Considering they already have millions of oyster card deposits at 3 pounds each that is millions of pounds of our money sitting with TFL earning them interest. We dont get to see this money ever again and it's not refunded with interest. It's a massive con, and even now they try to make us use it to pay so they can even track what we eat or drink. 1984 is here.

James Bond

Everyone should just get a brand new weekly oyster card which doesn't take a deposit as yet.
Or just buy a few oyster cards and use 1 for a week then ditch it for 10 and then start using it again.
TFL claims to only track for 10 weeks at a time, so if you have 10 cards and use one after the other they can only get a weeks worth of your travel details once every 3 months. Also Dont register the card and they can't know who you are, expect that they are matching CCTV images with the exact time you use the card, still they wont have a name.

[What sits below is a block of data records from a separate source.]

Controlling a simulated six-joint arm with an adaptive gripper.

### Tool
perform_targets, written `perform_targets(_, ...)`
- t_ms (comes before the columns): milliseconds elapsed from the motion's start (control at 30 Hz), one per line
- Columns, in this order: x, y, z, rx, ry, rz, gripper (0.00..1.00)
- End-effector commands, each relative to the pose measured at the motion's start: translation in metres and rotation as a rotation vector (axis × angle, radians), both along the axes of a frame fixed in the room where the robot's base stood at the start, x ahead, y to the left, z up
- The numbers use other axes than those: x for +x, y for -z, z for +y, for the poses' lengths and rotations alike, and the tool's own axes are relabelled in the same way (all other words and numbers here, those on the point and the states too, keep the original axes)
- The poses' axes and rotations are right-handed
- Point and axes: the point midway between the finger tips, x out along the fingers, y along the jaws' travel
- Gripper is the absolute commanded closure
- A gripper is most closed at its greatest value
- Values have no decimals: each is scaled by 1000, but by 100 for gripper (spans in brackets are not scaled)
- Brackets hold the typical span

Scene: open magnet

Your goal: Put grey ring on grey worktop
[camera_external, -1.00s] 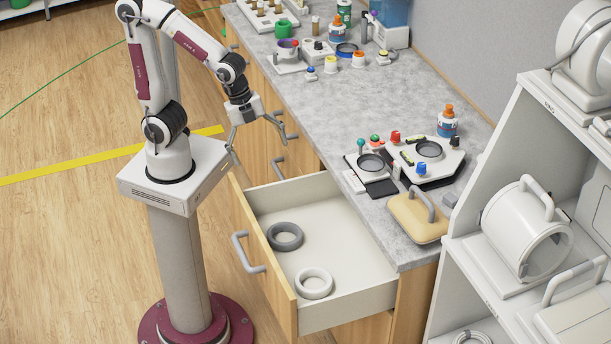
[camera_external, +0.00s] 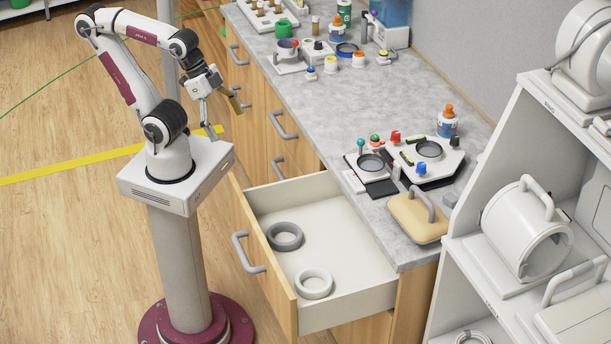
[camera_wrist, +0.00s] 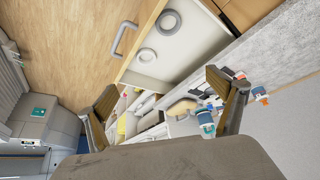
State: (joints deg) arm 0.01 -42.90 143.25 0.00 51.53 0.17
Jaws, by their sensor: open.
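The grey ring (camera_external: 285,247) lies flat in the open drawer (camera_external: 341,310), towards its front and back-left in the external view. It also shows near the top of the wrist view (camera_wrist: 179,23). The grey worktop (camera_external: 310,115) runs along the wall above the drawers, and part of it shows at the right of the wrist view (camera_wrist: 285,65). My gripper (camera_external: 226,117) is open and empty. It is in the air up and left of the drawer, well apart from the ring, with its fingers (camera_wrist: 166,103) spread in the wrist view.
A white ring (camera_external: 314,284) lies in the same drawer, apart from the grey one. A tan block with a grey handle (camera_external: 413,222) and two fixture plates (camera_external: 428,165) stand on the worktop above. Bottles and jars crowd its far end. Bare worktop lies between (camera_external: 300,130).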

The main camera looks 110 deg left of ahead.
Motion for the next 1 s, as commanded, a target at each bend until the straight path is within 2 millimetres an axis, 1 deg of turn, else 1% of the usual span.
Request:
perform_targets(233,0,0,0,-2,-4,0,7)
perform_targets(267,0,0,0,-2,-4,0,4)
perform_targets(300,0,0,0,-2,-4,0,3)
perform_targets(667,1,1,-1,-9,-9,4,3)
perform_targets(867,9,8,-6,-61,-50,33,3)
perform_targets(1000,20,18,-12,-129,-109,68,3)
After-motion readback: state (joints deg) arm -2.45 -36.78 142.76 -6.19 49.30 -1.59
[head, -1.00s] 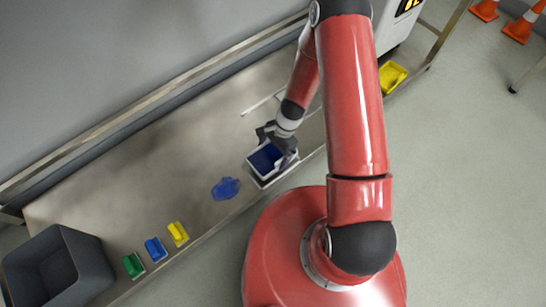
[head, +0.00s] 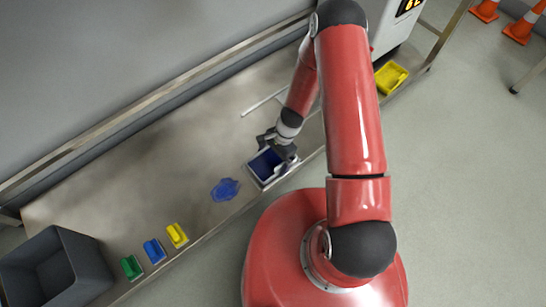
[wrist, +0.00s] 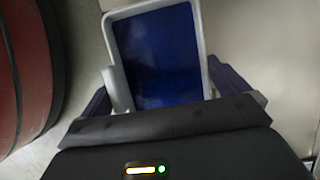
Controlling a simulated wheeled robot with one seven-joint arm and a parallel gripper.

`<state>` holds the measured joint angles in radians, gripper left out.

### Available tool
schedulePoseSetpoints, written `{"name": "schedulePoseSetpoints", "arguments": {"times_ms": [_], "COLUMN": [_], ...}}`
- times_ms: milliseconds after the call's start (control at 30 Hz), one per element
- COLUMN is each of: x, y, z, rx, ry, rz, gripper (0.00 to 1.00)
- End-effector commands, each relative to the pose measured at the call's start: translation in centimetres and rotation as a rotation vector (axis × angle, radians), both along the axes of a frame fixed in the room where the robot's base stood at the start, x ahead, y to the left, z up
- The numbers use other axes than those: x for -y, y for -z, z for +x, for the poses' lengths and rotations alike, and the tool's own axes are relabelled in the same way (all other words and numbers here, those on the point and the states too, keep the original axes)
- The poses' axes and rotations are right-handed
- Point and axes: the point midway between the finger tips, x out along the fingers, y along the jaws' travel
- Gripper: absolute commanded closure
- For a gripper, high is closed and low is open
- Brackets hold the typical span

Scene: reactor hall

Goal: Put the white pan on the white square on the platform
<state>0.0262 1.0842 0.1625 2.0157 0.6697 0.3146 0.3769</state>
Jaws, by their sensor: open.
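The white pan (head: 251,171) has a dark blue inside and sits near the front edge of the platform (head: 180,150), below my wrist in the head view. In the wrist view the pan (wrist: 199,50) lies right ahead of my gripper, its white rim and a small white side piece showing. My gripper (head: 279,148) is open, with its fingers (wrist: 165,95) on either side of the pan's near part. Whether they touch it I cannot tell. A thin white line (head: 262,103) lies on the platform behind the gripper. I cannot make out the white square clearly.
Yellow (head: 177,235), blue (head: 154,250) and green (head: 131,267) pieces and a grey bin (head: 88,262) are further left. A yellow tray (head: 389,77) is at right. The platform's middle is clear.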

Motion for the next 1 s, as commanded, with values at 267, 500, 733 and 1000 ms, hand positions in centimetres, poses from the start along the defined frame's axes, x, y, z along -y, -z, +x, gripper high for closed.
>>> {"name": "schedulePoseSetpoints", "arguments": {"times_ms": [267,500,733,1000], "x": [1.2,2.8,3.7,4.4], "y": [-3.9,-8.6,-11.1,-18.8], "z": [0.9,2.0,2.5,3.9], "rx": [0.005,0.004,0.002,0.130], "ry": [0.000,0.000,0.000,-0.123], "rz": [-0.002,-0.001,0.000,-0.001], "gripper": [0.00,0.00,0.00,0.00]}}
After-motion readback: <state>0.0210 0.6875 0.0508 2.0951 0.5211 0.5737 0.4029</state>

And to the person who is going on and on about debit / credit card tracking, that is different. You can chose when to use your card. It doesn't record what you purchased, just where and the date. This information is not passed to other companies for the purposes of monitoring your movements its only done to show on your statement in case of dispute. If you dont want tracking you just use it less or according to where you want to be shown up on which database. Oyster does not allow you to wipe your details or opt out of ridiculous intrusive tracking.

Note that with oyster you cannot hand over a travelcard to a begger anymore unless its a paper card. That's what it was brought in for, to maximise profit for TFL, not to give us a better deal or make life eaiser. This current obsession with tracking has gone too far. Only in the UK do people tolerate this.